One can righteously rail against tax increases ad nauseam. It might
even have consequences at the ballot box. Indeed, nine of the 15
House Republicans who cast at least one vote for the state income
tax hike have already announced they won’t run for re-election in
2018. Illinoisans should never forget that their voices have power.
But if aggrieved
taxpayers don’t also demand fixes to underlying spending problems,
calls for additional tax hikes will return. And they’ll be stronger
than ever.
In Cook County, effective taxpayer advocacy means putting pressure
on commissioners to address a practically bankrupt pension system,
where the average career worker will receive about $2 million in
total benefits over the course of his or her retirement.
Hate the soda tax?
Of course, tell your commissioner. But also push for the county to
extend 401(k)-style retirement plans currently offered to state
university workers to its own workforce in order to begin an end to
the pension crisis.
Property tax bill higher than your mortgage payment?

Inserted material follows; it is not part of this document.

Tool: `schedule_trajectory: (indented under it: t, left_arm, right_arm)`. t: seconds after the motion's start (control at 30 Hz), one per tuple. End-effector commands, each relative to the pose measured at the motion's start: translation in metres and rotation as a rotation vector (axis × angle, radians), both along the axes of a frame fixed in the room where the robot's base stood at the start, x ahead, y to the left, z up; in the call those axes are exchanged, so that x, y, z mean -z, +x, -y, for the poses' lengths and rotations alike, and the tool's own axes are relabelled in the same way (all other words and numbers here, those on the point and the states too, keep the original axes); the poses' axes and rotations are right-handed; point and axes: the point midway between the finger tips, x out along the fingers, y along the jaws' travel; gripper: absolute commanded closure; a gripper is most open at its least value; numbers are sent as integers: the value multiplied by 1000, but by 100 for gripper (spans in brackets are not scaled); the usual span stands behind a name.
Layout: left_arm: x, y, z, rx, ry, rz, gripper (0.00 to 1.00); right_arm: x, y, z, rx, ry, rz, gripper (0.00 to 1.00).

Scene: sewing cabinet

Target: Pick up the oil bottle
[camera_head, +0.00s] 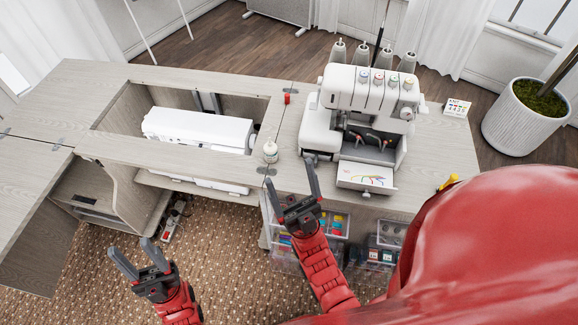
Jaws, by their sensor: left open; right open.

By all means, shout it from the rooftops. But also call for local
government consolidation, limits to the extremely broad scope of
government union bargaining power, and reform of the state’s
prevailing wage laws, which overinflate the cost of public projects.
Fed up with yet another income tax hike without reform?

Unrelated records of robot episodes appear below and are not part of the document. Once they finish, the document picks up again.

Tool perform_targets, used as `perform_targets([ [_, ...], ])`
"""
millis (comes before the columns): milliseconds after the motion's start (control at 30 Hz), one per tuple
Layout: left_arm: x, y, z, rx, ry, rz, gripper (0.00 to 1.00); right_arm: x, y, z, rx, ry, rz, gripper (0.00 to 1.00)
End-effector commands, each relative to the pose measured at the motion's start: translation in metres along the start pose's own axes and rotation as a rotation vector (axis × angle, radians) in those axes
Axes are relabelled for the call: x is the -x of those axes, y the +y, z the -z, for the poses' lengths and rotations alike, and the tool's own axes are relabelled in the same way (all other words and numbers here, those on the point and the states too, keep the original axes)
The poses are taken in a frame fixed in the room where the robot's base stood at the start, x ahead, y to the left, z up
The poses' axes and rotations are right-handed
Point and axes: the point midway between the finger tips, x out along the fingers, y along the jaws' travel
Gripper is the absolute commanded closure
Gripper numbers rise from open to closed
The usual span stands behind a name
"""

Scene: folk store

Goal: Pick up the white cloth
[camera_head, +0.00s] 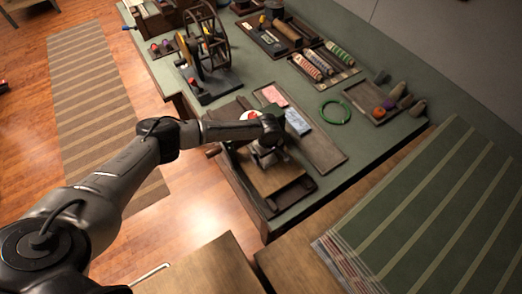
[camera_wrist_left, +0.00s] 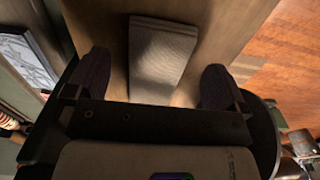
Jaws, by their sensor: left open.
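A pale folded cloth (camera_wrist_left: 160,58), greyish-white in this light, lies flat on a brown wooden surface in the left wrist view. My left gripper (camera_wrist_left: 156,75) is open above it, one dark finger on each side of the cloth, with no contact that I can make out. In the head view my left gripper (camera_head: 266,158) hangs over the wooden board at the table's near end, and the arm and wrist hide most of the cloth there. My right gripper is not in view.
A tray with a pink cloth (camera_head: 273,95) and a blue patterned cloth (camera_head: 297,121) lies just behind the gripper. A green ring (camera_head: 335,112), a tray of spools (camera_head: 312,66) and a spinning wheel (camera_head: 206,38) stand farther off. A striped green textile (camera_head: 430,210) is at the right.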

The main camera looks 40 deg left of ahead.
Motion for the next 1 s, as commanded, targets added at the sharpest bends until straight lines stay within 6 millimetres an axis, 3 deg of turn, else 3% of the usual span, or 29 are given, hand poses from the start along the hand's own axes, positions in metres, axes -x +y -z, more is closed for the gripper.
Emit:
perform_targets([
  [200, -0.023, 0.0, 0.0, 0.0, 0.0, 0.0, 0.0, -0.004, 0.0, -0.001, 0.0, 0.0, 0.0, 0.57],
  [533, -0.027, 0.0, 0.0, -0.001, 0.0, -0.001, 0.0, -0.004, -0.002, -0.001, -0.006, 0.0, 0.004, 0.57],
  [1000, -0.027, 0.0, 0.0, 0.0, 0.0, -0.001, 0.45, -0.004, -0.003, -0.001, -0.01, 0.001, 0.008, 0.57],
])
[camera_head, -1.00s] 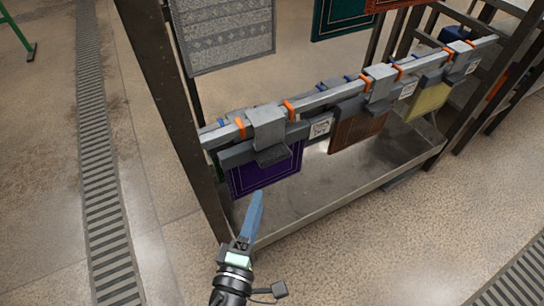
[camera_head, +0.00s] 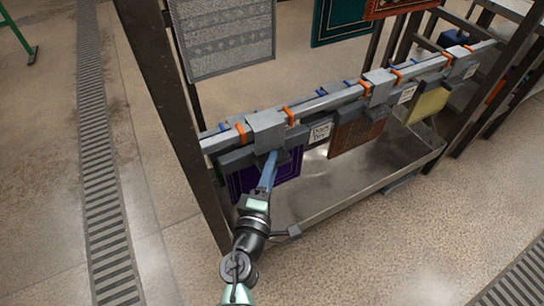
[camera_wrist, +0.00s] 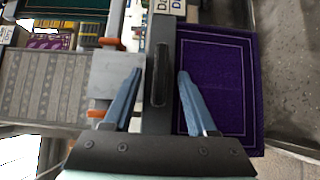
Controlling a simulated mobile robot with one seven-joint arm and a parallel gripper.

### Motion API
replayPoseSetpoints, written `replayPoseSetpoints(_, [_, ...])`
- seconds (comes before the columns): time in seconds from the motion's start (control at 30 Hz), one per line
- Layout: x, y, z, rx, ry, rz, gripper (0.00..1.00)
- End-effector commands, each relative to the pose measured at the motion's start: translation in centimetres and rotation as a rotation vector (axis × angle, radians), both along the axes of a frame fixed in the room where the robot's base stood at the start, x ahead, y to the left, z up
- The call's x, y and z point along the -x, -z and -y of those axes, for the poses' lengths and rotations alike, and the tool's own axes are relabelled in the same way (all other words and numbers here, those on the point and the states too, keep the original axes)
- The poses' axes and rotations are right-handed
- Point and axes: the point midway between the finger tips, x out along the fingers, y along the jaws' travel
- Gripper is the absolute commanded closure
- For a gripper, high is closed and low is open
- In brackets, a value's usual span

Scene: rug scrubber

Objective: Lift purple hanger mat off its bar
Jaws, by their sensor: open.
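The purple mat (camera_head: 243,182) hangs from its grey hanger at the left end of the bar (camera_head: 330,98). In the wrist view the purple mat (camera_wrist: 228,85) shows to the right, with a pale border line. The hanger's light grey hook block (camera_head: 266,130) sits over the bar. My gripper (camera_head: 271,158) is in front of the hanger and covers part of the mat. Its blue fingers are open, one on each side of the hanger's dark grey crosspiece (camera_wrist: 159,112), which has a raised dark grip. I cannot tell whether the fingers touch it.
A brown mat (camera_head: 357,137) and a yellow mat (camera_head: 427,103) hang farther right on the bar. A dark post (camera_head: 170,110) stands close to the left. A metal tray (camera_head: 330,190) lies below. A grey patterned mat (camera_head: 222,35) hangs behind.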

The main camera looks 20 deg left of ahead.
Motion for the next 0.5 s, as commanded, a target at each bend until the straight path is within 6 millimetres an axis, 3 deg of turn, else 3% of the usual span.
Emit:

Call your state lawmaker. But also demand he or she stand up to the
American Federation of State, County and Municipal Employees, which
is still pushing for huge raises for the highest-paid state workers
in the nation who also receive platinum-level health insurance at a
fraction of the cost.
It’s easy to rejoice in the defeat of an onerous tax.
What’s harder? Pushing for reforms needed to change the political
battlefield altogether.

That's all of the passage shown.